Share buyback: DECODED! Meaning, process, benefits, risks, price calculation, procedure and should you participate in it or not - Get all answers here
Here is the explanation of share buyback and what you as an investor should do. All questions related to share buyback answered here:-
Whenever a company announces buyback, stock market investors start contemplating – what to do? Participate in share buyback? Or stay away from it? Will it give good returns? Here is the explanation of share buyback and what you as an investor should do. All questions related to share buyback answered here by Ravi Singhal, Vice-Chairman, GCL Securities Limited:-
What is share buyback?
Basically, a buyback happens when a company buys its own shares from the market at a premium price for a number of reasons like to increase the value of remaining shares, increase overall holding value or giving less dividend to the market.

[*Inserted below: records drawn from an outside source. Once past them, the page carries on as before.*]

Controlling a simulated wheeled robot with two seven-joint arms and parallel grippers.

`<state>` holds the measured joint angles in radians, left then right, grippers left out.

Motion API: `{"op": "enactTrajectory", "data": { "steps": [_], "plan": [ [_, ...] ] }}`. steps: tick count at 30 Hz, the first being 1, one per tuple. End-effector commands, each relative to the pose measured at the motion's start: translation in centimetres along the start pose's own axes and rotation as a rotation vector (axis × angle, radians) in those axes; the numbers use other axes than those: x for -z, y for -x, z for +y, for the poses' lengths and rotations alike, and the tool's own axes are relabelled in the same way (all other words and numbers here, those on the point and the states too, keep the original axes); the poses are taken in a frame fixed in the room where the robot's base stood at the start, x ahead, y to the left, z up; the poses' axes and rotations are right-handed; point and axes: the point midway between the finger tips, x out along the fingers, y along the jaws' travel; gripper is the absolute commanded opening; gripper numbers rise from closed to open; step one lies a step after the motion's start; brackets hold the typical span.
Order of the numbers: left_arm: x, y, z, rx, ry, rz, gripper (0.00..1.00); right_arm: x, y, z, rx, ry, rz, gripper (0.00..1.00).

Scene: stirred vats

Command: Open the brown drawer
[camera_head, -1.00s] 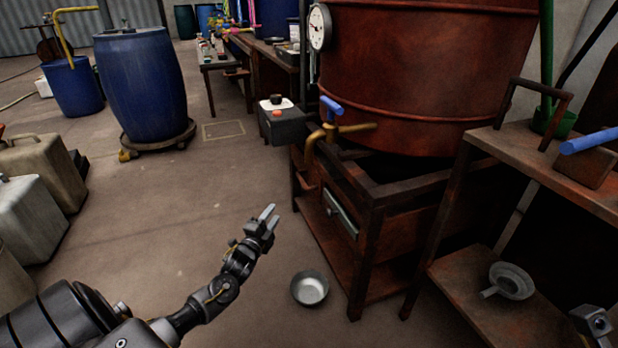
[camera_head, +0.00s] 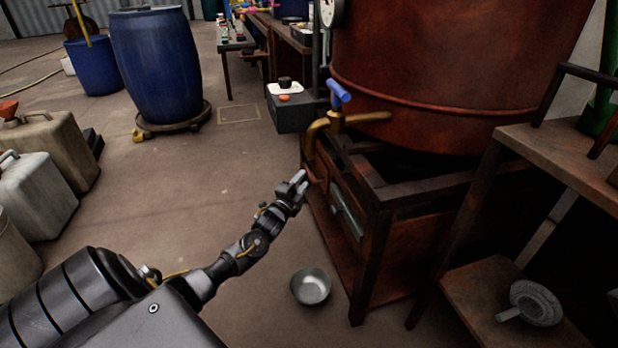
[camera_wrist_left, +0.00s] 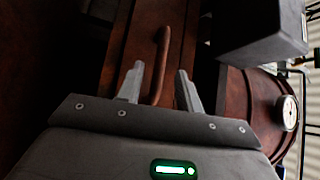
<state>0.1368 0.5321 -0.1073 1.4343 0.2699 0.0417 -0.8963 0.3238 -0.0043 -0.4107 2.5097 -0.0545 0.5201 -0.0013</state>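The brown drawer (camera_wrist_left: 140,35) fills the upper middle of the left wrist view. Its curved brown handle (camera_wrist_left: 162,52) stands lengthwise between my left gripper's fingers as seen there. In the head view the handle (camera_head: 317,181) is a small reddish-brown bar on the left side of the rusty frame under the vat. My left gripper (camera_head: 301,181) is at that handle, and its tips partly overlap the drawer front. The gripper (camera_wrist_left: 160,69) is open, with a gap on both sides of the handle; I cannot tell whether it touches. My right gripper is out of view.
A second drawer with a pale grey-green handle (camera_head: 347,213) sits beside it. A brass tap (camera_head: 322,124) with a blue lever and a dark box (camera_head: 292,113) are just above. A metal bowl (camera_head: 310,287) lies on the floor below.

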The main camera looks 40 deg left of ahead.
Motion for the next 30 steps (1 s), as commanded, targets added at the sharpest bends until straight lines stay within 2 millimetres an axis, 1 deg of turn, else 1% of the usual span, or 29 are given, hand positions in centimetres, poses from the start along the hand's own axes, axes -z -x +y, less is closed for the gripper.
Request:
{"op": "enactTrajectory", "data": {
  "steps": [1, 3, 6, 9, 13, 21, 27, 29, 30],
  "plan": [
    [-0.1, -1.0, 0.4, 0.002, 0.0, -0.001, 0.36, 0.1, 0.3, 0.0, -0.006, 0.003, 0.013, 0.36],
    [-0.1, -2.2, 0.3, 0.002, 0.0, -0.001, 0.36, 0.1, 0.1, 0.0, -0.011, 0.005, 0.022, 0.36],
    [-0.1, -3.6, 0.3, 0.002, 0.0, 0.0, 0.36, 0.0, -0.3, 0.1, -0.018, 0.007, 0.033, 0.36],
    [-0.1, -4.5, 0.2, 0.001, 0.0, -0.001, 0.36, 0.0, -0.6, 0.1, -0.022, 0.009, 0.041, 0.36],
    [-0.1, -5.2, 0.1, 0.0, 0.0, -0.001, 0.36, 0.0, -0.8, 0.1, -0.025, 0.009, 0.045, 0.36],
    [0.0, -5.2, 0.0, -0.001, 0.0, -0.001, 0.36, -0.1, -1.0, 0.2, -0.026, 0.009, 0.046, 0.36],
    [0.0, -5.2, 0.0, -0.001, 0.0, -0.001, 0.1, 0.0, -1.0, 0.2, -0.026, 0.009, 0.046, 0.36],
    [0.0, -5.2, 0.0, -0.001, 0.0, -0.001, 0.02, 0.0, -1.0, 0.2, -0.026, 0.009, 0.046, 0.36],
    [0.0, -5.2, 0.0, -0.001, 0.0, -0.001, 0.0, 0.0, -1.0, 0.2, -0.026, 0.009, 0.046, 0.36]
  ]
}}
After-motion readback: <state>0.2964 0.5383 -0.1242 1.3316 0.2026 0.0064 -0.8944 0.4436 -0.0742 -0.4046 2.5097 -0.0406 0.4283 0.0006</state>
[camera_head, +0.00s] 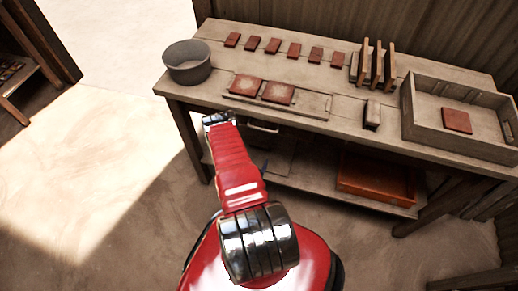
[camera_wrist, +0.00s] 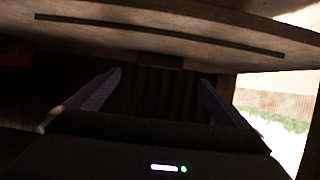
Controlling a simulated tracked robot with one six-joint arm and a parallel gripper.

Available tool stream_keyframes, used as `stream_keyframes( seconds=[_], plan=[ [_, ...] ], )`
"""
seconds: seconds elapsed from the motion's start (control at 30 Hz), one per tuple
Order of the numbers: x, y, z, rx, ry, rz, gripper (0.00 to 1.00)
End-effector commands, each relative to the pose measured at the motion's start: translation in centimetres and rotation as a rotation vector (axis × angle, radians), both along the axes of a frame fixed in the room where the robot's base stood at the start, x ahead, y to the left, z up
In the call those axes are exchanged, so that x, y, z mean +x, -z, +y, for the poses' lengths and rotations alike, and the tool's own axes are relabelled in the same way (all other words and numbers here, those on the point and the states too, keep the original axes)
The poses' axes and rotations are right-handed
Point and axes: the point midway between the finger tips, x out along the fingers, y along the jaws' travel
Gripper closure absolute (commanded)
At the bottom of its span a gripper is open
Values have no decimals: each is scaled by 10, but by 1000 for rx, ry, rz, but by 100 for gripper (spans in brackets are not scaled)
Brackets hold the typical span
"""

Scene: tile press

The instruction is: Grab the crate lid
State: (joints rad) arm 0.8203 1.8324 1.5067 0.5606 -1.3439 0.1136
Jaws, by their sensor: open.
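A grey wooden crate (camera_head: 418,122) stands open at the right end of the bench, with one red tile (camera_head: 457,121) inside and no lid on it. I cannot tell for sure which thing is the crate lid. Upright wooden boards (camera_head: 376,66) stand beside the crate at the back. My gripper (camera_head: 217,118) is just in front of the bench's front edge, left of the middle. In the wrist view my gripper (camera_wrist: 160,77) shows two separated fingers with nothing between them. A pale board (camera_wrist: 190,38) with a long dark strip crosses above the fingers.
The wooden bench (camera_head: 340,128) carries a grey bucket (camera_head: 187,62), a row of red tiles (camera_head: 294,50) and two tiles on a wooden board (camera_head: 310,104). An orange tray (camera_head: 375,182) lies on the lower shelf. The floor (camera_head: 95,165) at left is clear.

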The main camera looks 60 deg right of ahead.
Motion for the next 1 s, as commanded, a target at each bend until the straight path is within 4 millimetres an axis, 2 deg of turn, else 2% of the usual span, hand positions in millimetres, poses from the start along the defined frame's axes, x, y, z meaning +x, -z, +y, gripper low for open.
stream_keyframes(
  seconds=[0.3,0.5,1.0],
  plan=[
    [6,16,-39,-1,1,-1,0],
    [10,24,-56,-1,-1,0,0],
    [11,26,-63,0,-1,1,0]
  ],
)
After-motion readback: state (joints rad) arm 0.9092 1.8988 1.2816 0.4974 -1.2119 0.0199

Why any company does a buyback?
Generally, when a company feels that their shares are undervalued, they have surplus cash for buyback, they go for it. The buyback also shows that management is confident about the performance of their business in the future.
What's the standard procedure of share buyback?
First of all, the company going for buyback has to announce its buyback date and offer price in advance, whoever is holding the share on that date is eligible for buyback action. Then the company sends a tender offer letter to all shareholders. This letter provides details of shareholding and how many shares, he or she is selling to the company at the buyback price. The letter also keep details of the tender period; a user can give authority to the broker for buyback participation. Now, the broker transfers stock to the company from the client’s DP and then the company pays directly to the client the total value of the stock at buyback price.
How a client gets benefitted from it?
The company always buys its shares at a good premium to attract more people towards the offer. Suppose the current price of the stock is Rs 300 apiece, then the company may give an offer of Rs 330-350 or even better price. Now it is advised that before 2-3 days of the buyback record date, you buy and hold the shares in your DP, then you will be eligible for a buyback offer.
Now you have two options:-
First, keep your holding until the tender period company will inform you, what quantity they are buying back from you, you provide them with the same and the rest amount you can sell.
The second strategy could be, once the record date is passed you sell the stocks and when you receive a tender notification, buy it from the open market and sell it to the company. Both strategies have their pros and cons.
What are the risks involved in share buyback?
If the company buys 100% of your holding, there would be no risk in this trade, but it is not decided in advance, it depends on how much participation comes from the market. Generally, the buyback ratio varies from 10%-50%. If the buyback ratio is 25% and you are holding 100 shares of the company, the company will only buy 25 shares from you, which means your 75 shares are at market risk. So you have to make your strategy accordingly.